## What is asked
Quote exactly the lines between the line containing "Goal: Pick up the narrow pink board" and the line containing "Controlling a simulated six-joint", counting those two lines as part of the range. Leave the rest out.

□ □ □ □

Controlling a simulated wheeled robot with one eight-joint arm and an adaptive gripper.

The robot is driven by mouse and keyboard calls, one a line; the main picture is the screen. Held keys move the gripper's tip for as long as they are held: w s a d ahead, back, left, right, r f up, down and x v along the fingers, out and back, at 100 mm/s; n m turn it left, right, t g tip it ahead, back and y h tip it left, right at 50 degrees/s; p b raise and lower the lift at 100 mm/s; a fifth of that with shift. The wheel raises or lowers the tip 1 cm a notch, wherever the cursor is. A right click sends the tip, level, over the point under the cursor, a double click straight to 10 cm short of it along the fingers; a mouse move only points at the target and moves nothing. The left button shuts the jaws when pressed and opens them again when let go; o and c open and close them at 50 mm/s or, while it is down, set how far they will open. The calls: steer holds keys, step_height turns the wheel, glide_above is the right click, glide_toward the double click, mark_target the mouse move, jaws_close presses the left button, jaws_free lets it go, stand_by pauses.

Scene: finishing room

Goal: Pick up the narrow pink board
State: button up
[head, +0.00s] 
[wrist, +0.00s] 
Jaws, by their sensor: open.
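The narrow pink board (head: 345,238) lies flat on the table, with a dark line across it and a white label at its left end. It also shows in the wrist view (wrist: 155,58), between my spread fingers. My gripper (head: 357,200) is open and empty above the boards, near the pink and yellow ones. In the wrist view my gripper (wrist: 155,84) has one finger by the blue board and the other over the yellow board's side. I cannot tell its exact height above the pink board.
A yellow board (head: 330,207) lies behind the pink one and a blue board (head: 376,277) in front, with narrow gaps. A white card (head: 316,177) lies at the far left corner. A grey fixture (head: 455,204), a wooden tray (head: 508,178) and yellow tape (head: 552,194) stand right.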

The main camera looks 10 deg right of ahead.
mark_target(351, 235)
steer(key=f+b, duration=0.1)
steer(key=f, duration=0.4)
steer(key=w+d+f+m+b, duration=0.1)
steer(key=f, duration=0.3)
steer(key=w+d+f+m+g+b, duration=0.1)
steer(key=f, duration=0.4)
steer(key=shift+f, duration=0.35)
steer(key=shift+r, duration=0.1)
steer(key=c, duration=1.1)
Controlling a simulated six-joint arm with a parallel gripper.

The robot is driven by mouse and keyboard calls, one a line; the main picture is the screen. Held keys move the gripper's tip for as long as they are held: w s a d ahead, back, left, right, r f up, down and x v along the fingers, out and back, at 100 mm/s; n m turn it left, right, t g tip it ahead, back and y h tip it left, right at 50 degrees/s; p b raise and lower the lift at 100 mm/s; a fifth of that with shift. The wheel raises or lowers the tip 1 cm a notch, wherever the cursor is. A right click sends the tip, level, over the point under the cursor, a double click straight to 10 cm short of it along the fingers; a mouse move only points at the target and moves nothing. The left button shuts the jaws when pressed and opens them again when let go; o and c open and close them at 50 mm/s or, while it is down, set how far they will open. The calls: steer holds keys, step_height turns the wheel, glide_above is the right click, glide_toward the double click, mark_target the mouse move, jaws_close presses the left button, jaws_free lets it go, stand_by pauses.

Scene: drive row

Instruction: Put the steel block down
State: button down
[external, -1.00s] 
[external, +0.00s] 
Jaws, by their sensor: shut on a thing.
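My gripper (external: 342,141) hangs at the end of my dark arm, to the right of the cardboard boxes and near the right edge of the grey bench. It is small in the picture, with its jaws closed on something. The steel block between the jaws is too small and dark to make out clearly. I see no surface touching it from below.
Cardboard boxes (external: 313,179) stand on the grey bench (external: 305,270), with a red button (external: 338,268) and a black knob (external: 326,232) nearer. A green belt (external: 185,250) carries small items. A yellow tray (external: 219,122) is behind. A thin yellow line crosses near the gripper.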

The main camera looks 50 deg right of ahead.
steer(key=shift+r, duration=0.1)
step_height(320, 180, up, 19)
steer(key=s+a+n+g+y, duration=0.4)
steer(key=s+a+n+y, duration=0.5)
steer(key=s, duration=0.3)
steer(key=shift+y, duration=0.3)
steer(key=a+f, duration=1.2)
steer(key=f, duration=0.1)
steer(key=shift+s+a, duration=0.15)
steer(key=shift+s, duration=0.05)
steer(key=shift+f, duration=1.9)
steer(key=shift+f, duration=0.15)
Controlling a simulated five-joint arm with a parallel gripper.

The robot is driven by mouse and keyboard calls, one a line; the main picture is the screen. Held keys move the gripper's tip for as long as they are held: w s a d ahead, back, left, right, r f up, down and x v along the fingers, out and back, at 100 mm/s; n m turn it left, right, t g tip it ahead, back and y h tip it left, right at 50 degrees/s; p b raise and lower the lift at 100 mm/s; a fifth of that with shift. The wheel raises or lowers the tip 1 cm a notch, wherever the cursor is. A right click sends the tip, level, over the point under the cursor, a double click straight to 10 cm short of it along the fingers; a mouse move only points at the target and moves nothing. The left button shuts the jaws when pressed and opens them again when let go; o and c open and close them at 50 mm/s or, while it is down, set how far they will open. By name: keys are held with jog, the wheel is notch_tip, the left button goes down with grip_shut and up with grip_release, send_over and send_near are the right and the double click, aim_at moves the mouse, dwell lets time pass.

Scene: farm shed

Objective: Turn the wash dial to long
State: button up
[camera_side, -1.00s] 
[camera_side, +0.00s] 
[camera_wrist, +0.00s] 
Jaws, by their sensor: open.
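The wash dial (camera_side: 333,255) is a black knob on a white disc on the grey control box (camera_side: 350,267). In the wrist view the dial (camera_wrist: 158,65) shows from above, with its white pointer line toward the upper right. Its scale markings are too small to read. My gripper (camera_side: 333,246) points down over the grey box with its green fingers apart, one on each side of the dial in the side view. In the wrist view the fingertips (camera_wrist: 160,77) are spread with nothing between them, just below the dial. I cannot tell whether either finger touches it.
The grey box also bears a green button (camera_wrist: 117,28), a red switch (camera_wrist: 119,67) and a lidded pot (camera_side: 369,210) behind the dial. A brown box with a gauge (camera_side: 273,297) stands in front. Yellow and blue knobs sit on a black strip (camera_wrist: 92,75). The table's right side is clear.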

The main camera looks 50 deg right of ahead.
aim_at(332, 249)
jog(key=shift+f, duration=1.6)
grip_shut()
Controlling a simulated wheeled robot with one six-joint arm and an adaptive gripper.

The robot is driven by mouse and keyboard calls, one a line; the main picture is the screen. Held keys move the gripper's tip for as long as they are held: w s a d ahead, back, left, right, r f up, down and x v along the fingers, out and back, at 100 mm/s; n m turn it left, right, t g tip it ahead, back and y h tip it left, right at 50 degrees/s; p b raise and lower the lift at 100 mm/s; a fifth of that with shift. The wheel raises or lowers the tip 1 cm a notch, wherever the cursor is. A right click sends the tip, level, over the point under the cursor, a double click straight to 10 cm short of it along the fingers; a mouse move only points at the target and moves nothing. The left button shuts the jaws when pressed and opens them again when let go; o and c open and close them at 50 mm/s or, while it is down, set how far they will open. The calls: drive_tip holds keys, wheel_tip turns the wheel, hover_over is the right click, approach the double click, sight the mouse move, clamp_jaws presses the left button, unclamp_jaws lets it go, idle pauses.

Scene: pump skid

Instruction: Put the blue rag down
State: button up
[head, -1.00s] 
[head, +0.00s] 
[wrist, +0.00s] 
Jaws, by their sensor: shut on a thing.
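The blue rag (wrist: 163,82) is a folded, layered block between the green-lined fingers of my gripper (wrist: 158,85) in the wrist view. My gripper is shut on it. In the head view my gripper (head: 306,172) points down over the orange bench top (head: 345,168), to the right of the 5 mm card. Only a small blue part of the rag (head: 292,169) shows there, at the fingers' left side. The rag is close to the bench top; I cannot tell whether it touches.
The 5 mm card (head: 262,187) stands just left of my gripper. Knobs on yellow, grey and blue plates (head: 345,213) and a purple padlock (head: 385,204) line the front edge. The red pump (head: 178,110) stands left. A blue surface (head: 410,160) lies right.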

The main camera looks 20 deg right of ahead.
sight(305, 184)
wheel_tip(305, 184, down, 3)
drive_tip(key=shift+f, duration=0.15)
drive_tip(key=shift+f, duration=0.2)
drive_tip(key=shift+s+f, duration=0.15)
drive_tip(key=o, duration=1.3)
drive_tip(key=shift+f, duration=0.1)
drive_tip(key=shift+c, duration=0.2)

□ □ □ □

## Reply
Goal: Pick up the narrow pink board
State: button up
[head, +0.00s] 
[wrist, +0.00s] 
Jaws, by their sensor: open.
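The narrow pink board (head: 345,238) lies flat on the table, with a dark line across it and a white label at its left end. It also shows in the wrist view (wrist: 155,58), between my spread fingers. My gripper (head: 357,200) is open and empty above the boards, near the pink and yellow ones. In the wrist view my gripper (wrist: 155,84) has one finger by the blue board and the other over the yellow board's side. I cannot tell its exact height above the pink board.
A yellow board (head: 330,207) lies behind the pink one and a blue board (head: 376,277) in front, with narrow gaps. A white card (head: 316,177) lies at the far left corner. A grey fixture (head: 455,204), a wooden tray (head: 508,178) and yellow tape (head: 552,194) stand right.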

The main camera looks 10 deg right of ahead.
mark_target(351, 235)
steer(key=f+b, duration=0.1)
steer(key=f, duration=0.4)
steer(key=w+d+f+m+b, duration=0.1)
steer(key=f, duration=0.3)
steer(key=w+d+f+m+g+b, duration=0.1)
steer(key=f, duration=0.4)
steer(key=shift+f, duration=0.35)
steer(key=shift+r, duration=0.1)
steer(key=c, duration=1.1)
Controlling a simulated six-joint arm with a parallel gripper.

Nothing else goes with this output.